The Impact of New Overtime Rules on Self-Storage Employers and Their Staff

The new federal overtime regulations will affect millions of U.S. workers, including self-storage managers and the companies that employ them. Here’s an outline of the changes and how storage operations could be impacted.

New overtime rules from the U.S. Department of Labor will affect millions of workers, including self-storage managers and the companies that employ them. The May 16 final ruling focused on one significant issue: What’s the minimum salary required for exemption for overtime wages?

Before the change in regulation, that minimum was $23,660 annually, or $455 per week. Effective Dec. 1, the new minimum will be $47,476 annually, or $913 per week. This change basically doubled the salary threshold for employees to reach exempt status. Now, those making less than $47,476 annually will be entitled to time and a half for every hour they work beyond a regular 40-hour work week.

Even if an employee meets this threshold level for salary, it doesn’t mean he’s suddenly exempt. By the nature of his work and the fact that he generally manages the property but not other staff members, a self-storage manager won’t meet the executive or administrative criteria required to become exempt. Therefore, regardless of salary, it’s likely that a typical facility manager who makes the requisite salary will remain non-exempt and entitled to overtime. Let’s explore what this means for self-storage owners and their staff.

Owner Options

As a result of this regulatory revision, certain self-storage operations will likely need to change the way they do business. For example, many operators will shift into a world of compliance, having employees “punch” a timeclock to verify regular and overtime hours. Others may impose restrictions on employees to limit overtime work or the number of hours that can be worked altogether. Some may hire more employees to avoid overtime obligations for current staff, and others may change or remove bonus plans based on the need to budget instead for overtime costs.

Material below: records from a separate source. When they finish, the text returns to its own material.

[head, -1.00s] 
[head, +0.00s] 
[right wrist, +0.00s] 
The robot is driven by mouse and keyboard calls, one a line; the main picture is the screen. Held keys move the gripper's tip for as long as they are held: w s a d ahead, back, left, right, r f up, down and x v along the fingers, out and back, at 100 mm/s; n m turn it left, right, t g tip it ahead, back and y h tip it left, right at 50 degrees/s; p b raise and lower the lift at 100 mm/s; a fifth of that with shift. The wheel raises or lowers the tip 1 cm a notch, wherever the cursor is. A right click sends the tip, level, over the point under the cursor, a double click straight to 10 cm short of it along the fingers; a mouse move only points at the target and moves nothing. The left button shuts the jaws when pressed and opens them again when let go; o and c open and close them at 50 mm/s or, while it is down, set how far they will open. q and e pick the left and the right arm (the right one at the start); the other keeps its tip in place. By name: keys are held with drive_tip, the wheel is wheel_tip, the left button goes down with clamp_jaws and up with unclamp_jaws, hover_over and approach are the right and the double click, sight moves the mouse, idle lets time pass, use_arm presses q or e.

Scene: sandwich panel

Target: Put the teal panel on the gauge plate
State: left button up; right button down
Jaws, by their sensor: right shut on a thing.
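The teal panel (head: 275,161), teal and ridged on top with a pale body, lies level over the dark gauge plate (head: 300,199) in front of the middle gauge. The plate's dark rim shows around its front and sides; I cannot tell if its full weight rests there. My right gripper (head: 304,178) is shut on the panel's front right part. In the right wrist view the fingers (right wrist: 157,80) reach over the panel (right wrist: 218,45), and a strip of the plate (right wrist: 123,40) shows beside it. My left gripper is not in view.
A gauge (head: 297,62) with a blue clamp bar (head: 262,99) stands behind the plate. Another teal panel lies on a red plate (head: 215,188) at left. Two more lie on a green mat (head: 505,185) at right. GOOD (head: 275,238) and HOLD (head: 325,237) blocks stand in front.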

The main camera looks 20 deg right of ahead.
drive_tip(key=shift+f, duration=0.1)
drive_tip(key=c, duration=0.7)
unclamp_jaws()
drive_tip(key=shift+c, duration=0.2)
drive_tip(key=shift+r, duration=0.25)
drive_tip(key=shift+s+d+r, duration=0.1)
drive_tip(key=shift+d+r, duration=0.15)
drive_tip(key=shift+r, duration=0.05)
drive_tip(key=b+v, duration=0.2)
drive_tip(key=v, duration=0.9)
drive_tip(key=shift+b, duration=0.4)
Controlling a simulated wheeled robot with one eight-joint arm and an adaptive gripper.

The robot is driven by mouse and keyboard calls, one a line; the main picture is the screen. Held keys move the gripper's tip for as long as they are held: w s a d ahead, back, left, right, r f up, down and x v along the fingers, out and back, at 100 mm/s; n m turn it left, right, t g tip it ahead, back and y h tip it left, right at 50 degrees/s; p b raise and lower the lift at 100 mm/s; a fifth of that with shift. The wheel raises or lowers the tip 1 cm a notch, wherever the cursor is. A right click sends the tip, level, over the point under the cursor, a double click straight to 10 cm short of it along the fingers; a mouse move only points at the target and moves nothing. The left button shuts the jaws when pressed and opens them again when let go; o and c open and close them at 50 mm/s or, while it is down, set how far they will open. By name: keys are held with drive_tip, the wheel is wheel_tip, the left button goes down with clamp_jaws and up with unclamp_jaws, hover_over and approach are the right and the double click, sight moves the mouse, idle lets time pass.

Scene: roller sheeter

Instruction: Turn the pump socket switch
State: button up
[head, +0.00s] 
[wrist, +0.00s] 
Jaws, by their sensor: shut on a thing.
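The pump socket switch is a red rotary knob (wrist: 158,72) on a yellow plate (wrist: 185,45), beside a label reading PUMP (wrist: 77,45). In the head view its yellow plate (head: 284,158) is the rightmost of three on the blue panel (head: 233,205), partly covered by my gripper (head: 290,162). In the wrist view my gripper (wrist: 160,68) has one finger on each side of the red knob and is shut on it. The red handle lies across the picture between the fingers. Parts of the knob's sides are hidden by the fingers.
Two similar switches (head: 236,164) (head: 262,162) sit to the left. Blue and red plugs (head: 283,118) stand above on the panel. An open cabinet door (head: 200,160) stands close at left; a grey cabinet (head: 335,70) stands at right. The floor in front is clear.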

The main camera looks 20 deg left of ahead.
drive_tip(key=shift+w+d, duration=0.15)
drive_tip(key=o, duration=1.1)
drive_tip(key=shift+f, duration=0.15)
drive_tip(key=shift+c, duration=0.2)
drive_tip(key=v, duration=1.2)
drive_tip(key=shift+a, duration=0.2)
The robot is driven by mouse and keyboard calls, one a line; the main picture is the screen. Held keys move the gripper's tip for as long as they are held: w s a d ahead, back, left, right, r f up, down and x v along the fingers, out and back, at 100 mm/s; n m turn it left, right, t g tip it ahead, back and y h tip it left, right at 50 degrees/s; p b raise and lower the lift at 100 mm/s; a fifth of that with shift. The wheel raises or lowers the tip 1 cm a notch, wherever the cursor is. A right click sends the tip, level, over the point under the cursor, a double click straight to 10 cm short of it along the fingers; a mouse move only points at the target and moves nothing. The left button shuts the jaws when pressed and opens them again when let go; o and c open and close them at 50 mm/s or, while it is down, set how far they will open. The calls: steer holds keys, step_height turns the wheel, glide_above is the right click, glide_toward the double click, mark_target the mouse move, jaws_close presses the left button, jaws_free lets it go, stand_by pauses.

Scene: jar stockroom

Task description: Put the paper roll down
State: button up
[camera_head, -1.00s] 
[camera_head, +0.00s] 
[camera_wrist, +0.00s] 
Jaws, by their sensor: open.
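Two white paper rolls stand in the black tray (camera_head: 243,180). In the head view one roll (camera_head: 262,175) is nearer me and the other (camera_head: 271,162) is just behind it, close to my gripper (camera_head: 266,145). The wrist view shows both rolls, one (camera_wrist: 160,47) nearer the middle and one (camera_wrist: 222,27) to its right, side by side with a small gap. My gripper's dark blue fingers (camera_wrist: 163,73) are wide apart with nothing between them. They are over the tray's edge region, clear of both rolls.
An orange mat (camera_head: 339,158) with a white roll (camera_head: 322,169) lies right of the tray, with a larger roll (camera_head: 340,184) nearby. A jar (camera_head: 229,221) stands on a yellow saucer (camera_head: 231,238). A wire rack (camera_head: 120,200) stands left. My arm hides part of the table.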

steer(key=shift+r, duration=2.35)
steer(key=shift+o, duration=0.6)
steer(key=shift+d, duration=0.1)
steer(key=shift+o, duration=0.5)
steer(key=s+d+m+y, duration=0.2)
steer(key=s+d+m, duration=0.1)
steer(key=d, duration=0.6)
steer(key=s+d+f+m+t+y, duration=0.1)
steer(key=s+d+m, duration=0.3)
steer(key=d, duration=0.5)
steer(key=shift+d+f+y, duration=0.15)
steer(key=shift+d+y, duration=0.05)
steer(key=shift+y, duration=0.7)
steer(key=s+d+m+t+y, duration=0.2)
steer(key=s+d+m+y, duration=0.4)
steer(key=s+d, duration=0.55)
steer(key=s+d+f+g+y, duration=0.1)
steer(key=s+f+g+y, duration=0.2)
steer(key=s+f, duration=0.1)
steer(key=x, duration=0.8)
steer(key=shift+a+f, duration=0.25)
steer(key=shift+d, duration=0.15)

As always, it’s important for owners to prepare a clear and well-drafted employment agreement to address:

  • The expected number of hours to be worked
  • What constitutes permission to perform overtime work
  • How the employee’s salary is calculated if he’s non-exempt (perhaps written as X regular hours times standard wage plus X overtime hours times overtime wage)

Resident Management

Some owners will also need to address the issues that apply when an employee is living on the premises. The value of an apartment can’t be used to reach the exempt-compensation threshold. This can only be reached through monetary compensation.

Although the value of an apartment can’t be used to meet the minimum salary threshold for an exempt employee, it can be considered as “wages” for a non-exempt employee to meet minimum wage. However, if the apartment value is used to pay wages for non-exempt employees, then the value of the apartment must also be considered in calculating the employee’s overtime rate.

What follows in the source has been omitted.